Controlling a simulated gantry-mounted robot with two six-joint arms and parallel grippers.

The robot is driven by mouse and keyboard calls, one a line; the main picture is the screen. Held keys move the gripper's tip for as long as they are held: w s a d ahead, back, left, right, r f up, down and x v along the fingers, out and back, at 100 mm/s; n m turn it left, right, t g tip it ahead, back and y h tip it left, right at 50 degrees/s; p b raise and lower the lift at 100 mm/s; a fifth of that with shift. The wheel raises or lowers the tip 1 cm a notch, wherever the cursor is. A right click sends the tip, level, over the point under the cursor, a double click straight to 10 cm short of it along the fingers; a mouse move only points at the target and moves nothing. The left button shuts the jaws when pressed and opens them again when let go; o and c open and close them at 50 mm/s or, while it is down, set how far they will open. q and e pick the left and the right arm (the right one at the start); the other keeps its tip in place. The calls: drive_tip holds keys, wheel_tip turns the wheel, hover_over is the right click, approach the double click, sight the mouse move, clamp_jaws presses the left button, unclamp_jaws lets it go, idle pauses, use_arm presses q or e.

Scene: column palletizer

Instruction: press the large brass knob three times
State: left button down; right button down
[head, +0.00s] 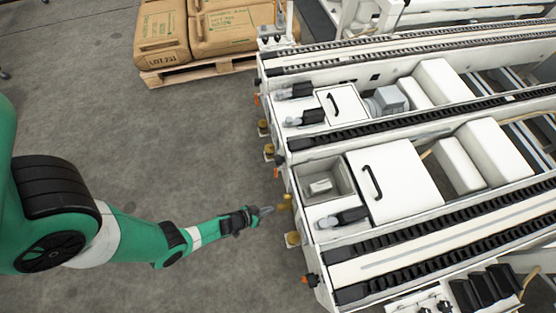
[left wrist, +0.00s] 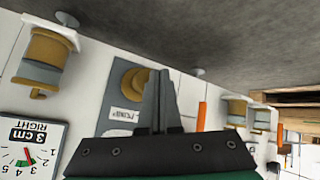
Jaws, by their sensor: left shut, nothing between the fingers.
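A round brass knob (left wrist: 129,90) sits on a grey plate (left wrist: 122,113) with a small white label, on the side of the white machine. In the head view it shows as a small brass shape (head: 284,201) on the machine's near side. My left gripper (head: 269,210) is shut and empty, its tip close to this knob. In the left wrist view, the shut fingers (left wrist: 161,78) hide the knob's right part. I cannot tell whether they touch it. My right gripper is not in view.
Bracketed brass cylinders stand on both sides of the knob, one at left (left wrist: 47,58) and others at right (left wrist: 236,110). An orange part (left wrist: 201,114) and a dial (left wrist: 28,152) are nearby. Sacks (head: 228,27) lie on a pallet at the back. The concrete floor is clear.

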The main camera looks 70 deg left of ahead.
################
=== Stated task ===
Set down the complete material exactly, but do not include the images.

=== Exercise response ===
Controlling a simulated gantry-mounted robot with two six-joint arms and parallel grippers.

The robot is driven by mouse and keyboard calls, one a line; the main picture is the screen. Held keys move the gripper's tip for as long as they are held: w s a d ahead, back, left, right, r f up, down and x v along the fingers, out and back, at 100 mm/s; n m turn it left, right, t g tip it ahead, back and y h tip it left, right at 50 degrees/s; p b raise and lower the lift at 100 mm/s; a fifth of that with shift. The wheel raises or lowers the tip 1 cm a notch, wherever the cursor is. A right click sends the tip, level, over the point under the cursor, a double click straight to 10 cm short of it along the fingers; a mouse move only points at the target and moves nothing. The left button shuts the jaws when pressed and opens them again when let go; o and c open and close them at 50 mm/s or, while it is down, set how far they will open. q and e pick the left and the right arm (the right one at the start); the other keeps its tip in place. The calls: drive_tip holds keys, wheel_tip turns the wheel, hover_over is the right click, approach the double click, sight the mouse move, clamp_jaws presses the left button, unclamp_jaws lets it go, idle pauses, use_arm presses q or e.

Scene: column palletizer

Instruction: press the large brass knob three times
State: left button down; right button down
[head, +0.00s] 
[left wrist, +0.00s] 
Jaws, by their sensor: left shut, nothing between the fingers.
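A round brass knob (left wrist: 129,90) sits on a grey plate (left wrist: 122,113) with a small white label, on the side of the white machine. In the head view it shows as a small brass shape (head: 284,201) on the machine's near side. My left gripper (head: 269,210) is shut and empty, its tip close to this knob. In the left wrist view, the shut fingers (left wrist: 161,78) hide the knob's right part. I cannot tell whether they touch it. My right gripper is not in view.
Bracketed brass cylinders stand on both sides of the knob, one at left (left wrist: 47,58) and others at right (left wrist: 236,110). An orange part (left wrist: 201,114) and a dial (left wrist: 28,152) are nearby. Sacks (head: 228,27) lie on a pallet at the back. The concrete floor is clear.

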The main camera looks 70 deg left of ahead.

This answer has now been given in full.